Since first donating countless scripts from the early years of all three daytime dramas back in the ’80s, Nixon has helped add to the school’s collection over the years, handing over additional scripts as recently as 2009. “The Annenberg School is very well-known, and I believe Penn wanted the scripts as a piece of history,” she tells the university’s newspaper, The Penn Current, which reports that the school is in possession of “virtually every script” of “AMC” and “OLTL.”
Among the many scripts housed at the ASC include Erica Kane fighting a bear and the reunion of Jesse and Angie on “AMC,” as well as Viki and Dorian’s most memorable showdowns, and Todd and Blair’s rocky romance on “OLTL,” just to name a few.
The 83-year-old Nixon also commented on both shows’ cancellations, saying “there had been great rumors that the cost factor had become an issue.
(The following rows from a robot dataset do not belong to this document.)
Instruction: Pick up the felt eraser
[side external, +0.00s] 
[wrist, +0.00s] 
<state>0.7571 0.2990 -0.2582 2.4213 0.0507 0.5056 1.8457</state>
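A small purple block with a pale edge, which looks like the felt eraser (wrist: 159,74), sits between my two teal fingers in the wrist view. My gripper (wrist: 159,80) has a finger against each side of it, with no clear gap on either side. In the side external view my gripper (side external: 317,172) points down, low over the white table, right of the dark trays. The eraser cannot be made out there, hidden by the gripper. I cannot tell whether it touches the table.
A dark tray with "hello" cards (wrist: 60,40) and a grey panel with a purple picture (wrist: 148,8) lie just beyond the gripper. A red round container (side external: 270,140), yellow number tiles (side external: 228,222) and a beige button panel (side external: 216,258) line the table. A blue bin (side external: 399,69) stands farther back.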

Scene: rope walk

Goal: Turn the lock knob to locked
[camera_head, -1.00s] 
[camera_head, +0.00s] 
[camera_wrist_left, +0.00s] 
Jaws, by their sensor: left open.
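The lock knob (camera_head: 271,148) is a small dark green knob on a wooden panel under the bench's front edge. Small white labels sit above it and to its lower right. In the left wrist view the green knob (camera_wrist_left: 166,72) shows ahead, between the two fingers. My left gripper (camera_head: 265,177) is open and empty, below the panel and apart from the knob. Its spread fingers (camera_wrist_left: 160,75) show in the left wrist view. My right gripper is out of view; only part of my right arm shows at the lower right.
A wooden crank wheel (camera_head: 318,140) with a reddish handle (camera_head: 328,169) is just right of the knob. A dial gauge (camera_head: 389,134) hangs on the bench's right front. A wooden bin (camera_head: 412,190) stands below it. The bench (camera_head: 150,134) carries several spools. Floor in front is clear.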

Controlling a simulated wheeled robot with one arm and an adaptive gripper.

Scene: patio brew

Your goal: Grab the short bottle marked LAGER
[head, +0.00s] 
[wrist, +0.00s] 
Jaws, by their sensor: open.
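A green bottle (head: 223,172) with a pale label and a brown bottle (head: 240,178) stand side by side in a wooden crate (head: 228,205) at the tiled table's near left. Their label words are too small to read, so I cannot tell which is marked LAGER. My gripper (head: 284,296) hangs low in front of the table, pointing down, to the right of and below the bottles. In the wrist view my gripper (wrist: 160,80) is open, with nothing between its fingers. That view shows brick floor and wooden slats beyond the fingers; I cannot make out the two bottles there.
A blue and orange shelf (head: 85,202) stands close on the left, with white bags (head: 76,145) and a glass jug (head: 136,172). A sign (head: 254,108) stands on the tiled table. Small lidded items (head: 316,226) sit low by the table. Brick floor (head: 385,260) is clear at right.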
People watch more things during the day now, and that means less income from the advertisers for daytime dramas. Meanwhile the cost of creating the shows doesn’t change. The unions don’t reduce their fees. You have to pay the actors and writers. Bottom line, it’s money.”
She also reveals that will be working with the writers of each show to help pen their final episodes later this year. “We’re ending them but we aren’t ending them, if you know what I mean. It’s possible that some other network might pick them up, so we are ending them with a tune-in-tomorrow attitude. But fans should expect to see long-lost characters return to Pine Valley and Llanview during the final episodes. We’ll have situations that will bring them back.”
And what if the there are no takers for either show? Nixon admits she has prepared herself the possibility, stating “I worked very hard and I’m proud of what we did. I feel sorry for the people who will be without jobs because of cancellations, but that is life, and 41 years was a good run.”
Often dubbed the “Queen of the Modern Soap,” Nixon is remembered for tackling numerous controversial issues on her soaps over the years, including interracial relationships, drug abuse, abortion, AIDS, anti-war protests, homosexuality, and gay rights. She was awarded with a Lifetime Acquirement Award at the 2010 Daytime Emmys.
“All My Children” is expected to wrap up production in August and air its final episode on September 23, after a 41-year-run, while “One Life to Live” will stop taping in November, and broadcast its final episode on January 20, 2012, after 43 years on the air.